>>>>>
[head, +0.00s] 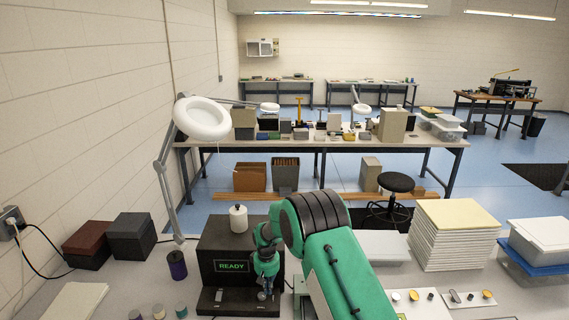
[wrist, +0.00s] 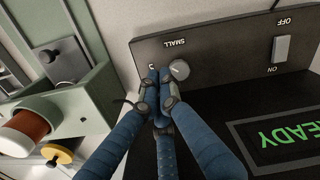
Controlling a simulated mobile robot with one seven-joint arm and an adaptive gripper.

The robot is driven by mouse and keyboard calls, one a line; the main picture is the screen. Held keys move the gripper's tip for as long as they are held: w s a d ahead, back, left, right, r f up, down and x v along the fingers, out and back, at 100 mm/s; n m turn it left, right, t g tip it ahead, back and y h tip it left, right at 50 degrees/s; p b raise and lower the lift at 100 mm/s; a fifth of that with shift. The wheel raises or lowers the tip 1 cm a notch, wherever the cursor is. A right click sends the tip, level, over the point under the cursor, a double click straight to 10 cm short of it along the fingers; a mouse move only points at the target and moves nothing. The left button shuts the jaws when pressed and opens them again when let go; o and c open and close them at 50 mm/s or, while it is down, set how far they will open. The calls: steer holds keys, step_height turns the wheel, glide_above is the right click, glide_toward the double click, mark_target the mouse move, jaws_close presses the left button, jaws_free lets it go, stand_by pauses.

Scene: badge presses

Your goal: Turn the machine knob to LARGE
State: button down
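The black machine (head: 225,245) stands on the near table with a green READY display (head: 230,266). In the wrist view its panel (wrist: 220,50) appears upside down, with a small grey knob (wrist: 180,70) beside the word SMALL (wrist: 173,42). Another label by the fingertips is mostly covered, so I cannot read it. My gripper (wrist: 160,88) has its blue fingers drawn together right beside the knob. They look shut with nothing between them; whether they touch the knob is unclear. In the head view my gripper (head: 266,285) is low at the machine's front right.
A white ON/OFF switch (wrist: 282,48) is on the same panel. A grey-green fixture with a brown roll (wrist: 25,130) stands beside the machine. Dark boxes (head: 130,236) and a purple spool (head: 177,265) are to the left; a stack of white sheets (head: 455,240) is to the right.

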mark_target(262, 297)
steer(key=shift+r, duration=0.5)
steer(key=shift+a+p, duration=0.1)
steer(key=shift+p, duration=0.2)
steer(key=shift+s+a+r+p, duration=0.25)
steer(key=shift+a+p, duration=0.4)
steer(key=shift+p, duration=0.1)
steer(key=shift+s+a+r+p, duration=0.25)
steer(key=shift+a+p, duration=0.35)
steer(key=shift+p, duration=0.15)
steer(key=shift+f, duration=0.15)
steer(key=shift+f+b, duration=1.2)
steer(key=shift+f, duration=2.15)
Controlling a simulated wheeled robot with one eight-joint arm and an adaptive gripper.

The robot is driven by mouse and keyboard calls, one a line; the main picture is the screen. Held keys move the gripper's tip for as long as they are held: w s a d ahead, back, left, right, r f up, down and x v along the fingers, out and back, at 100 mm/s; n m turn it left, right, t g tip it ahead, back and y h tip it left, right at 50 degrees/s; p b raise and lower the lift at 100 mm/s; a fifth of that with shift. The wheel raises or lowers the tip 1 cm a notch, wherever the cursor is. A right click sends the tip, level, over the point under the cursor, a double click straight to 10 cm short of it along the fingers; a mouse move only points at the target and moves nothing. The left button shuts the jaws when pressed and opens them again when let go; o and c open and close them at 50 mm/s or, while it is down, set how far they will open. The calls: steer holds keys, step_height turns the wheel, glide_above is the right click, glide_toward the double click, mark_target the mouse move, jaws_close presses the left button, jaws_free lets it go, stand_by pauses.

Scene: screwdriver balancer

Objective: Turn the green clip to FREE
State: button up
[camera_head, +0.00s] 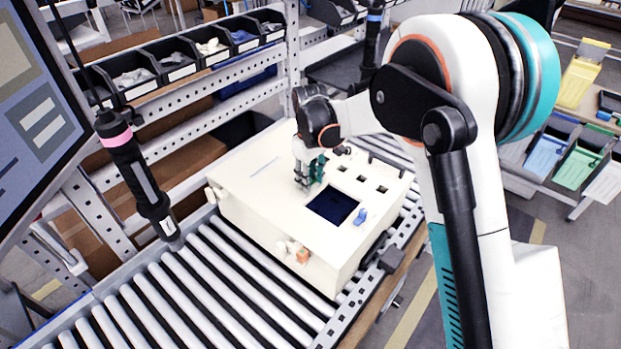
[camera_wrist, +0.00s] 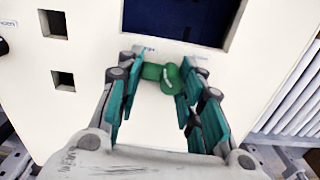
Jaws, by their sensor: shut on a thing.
<<<<<
Begin at the first line of the material and copy each line exactly through the one containing "Controlling a simulated mobile". Omit pictures.

- [SOLUTION FOR THIS PROBLEM]:
[head, +0.00s] 
[wrist, +0.00s] 
Controlling a simulated mobile robot with one seven-joint arm and an adaptive gripper.

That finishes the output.